September 14, 2006

Conservative Life Extension

Charles N.W. Keckler on TCS Daily makes a Conservative Case for Immortality. I'm reminded of Eric K. Drexler's keynote speech at Extro 3, where he argued that cryonic suspension of recently dead was the 'cautious and conservative thing to do'.

It is a nice essay, but will hardly convince any conservatives. Because preserving the greats of the past, stabilising society and maybe slowing down progress isn't all that conservatism is about. Conservatives try to protect a particular way of living, a pattern of life. The fear is that life extension would change the way we live or see ourselves, not that it would lead to a world of little old ladies.
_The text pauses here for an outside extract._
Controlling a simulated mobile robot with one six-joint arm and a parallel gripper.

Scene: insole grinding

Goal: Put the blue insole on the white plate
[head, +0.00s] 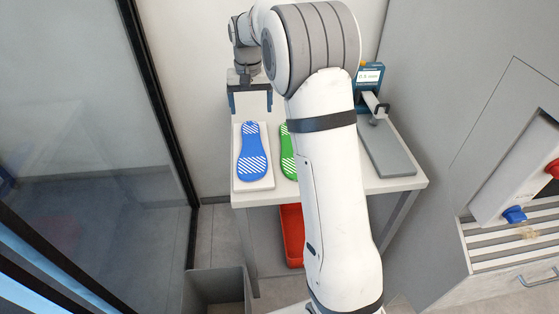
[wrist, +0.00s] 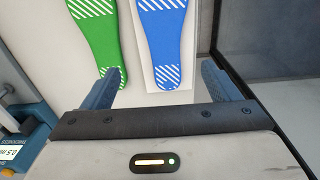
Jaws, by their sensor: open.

The mistake here, made by both conservatives and transhumanists, is of course the assumption that life extension really changes things. Some institutions would have to be adjusted, but it is not immediately obvious that much longer lives radically changes what it means to be a human. Even a doubling of lifespan in many areas of the world over a mere century did not cause people to cease to be people. Maybe we are too obsessed about the periphery of human existence to notice that it is the core, the everyday life, that really makes up human beingness. Of course, I want to change that too.

Maybe the conservative thing to do is to figure out how to preserve life patterns more efficiently. Stopping progress and change never works, and while tempering the worst stupidities of the new is always worthwhile it will not preserve life patterns very well. Maybe we should aim at cultural cryonics: finding ways of setting up communities that can opt out of the mainstream and keep their particular patterns alive. A bit like the culture reservations in Transmetropolitan. This is in many ways similar to having seed banks of varieties of crops and other plants. If something happens, there is always a backup. So instead of wringing hands at the folly of the neophiles, the conservatives should look at space colonisation, applied sociology and virtual community building and start constructing a cultural cryonics toolbox. That would be the cautious and conservative thing to do.